> _Given instruction_
Show each line that has the string "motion" in it.

> _Information provided_
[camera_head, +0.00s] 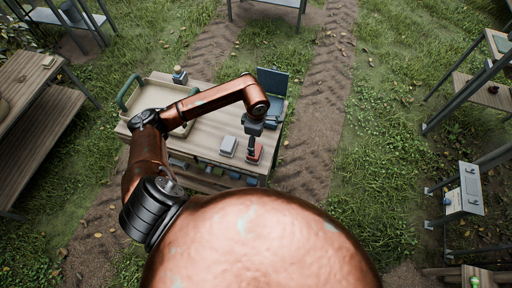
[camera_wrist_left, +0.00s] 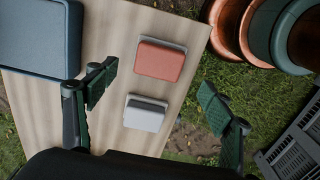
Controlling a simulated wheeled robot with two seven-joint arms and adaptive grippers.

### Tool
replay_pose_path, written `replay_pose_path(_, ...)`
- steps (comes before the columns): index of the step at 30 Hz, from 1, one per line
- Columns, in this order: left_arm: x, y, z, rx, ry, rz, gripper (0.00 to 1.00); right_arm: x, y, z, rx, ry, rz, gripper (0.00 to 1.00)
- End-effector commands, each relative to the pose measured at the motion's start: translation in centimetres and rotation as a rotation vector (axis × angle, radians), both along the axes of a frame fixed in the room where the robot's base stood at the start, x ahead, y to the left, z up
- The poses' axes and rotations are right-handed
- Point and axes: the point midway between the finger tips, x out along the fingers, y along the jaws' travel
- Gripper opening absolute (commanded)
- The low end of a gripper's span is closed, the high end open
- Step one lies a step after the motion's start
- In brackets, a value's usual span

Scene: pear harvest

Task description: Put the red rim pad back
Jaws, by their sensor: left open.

> _Full answer_
- End-effector commands, each relative to the pose measured at the motion's start: translation in centimetres and rotation as a rotation vector (axis × angle, radians), both along the axes of a frame fixed in the room where the robot's base stood at the start, x ahead, y to the left, z up
- Step one lies a step after the motion's start

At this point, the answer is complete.